TASK BRIEF: Every line of the material that follows must be printed again exactly.
┄┄┄┄┄┄
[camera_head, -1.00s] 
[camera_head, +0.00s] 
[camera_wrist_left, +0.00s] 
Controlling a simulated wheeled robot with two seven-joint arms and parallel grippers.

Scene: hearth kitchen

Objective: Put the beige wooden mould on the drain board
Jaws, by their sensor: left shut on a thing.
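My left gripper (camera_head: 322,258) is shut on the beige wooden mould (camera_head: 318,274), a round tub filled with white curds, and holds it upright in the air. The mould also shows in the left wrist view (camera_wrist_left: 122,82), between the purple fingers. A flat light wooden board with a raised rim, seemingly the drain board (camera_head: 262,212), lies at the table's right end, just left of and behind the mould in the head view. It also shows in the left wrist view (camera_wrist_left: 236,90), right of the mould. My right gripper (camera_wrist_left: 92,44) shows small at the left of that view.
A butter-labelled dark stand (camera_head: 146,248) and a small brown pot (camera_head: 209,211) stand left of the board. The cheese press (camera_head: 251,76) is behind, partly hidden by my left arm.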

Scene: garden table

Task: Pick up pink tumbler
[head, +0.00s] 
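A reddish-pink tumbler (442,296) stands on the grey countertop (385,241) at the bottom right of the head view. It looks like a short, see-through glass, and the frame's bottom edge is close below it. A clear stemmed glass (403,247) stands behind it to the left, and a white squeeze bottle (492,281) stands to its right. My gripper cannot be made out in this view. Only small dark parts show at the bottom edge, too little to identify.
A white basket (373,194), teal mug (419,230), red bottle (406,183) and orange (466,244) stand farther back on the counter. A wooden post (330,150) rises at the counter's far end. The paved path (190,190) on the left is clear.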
┄┄┄┄┄┄
CORRECT RESULT:
[camera_head, -1.00s] 
[camera_head, +0.00s] 
[camera_wrist_left, +0.00s] 
Controlling a simulated wheeled robot with two seven-joint arms and parallel grippers.

Scene: hearth kitchen

Objective: Put the beige wooden mould on the drain board
Jaws, by their sensor: left shut on a thing.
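My left gripper (camera_head: 322,258) is shut on the beige wooden mould (camera_head: 318,274), a round tub filled with white curds, and holds it upright in the air. The mould also shows in the left wrist view (camera_wrist_left: 122,82), between the purple fingers. A flat light wooden board with a raised rim, seemingly the drain board (camera_head: 262,212), lies at the table's right end, just left of and behind the mould in the head view. It also shows in the left wrist view (camera_wrist_left: 236,90), right of the mould. My right gripper (camera_wrist_left: 92,44) shows small at the left of that view.
A butter-labelled dark stand (camera_head: 146,248) and a small brown pot (camera_head: 209,211) stand left of the board. The cheese press (camera_head: 251,76) is behind, partly hidden by my left arm.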

Scene: garden table

Task: Pick up pink tumbler
[head, +0.00s] 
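A reddish-pink tumbler (442,296) stands on the grey countertop (385,241) at the bottom right of the head view. It looks like a short, see-through glass, and the frame's bottom edge is close below it. A clear stemmed glass (403,247) stands behind it to the left, and a white squeeze bottle (492,281) stands to its right. My gripper cannot be made out in this view. Only small dark parts show at the bottom edge, too little to identify.
A white basket (373,194), teal mug (419,230), red bottle (406,183) and orange (466,244) stand farther back on the counter. A wooden post (330,150) rises at the counter's far end. The paved path (190,190) on the left is clear.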

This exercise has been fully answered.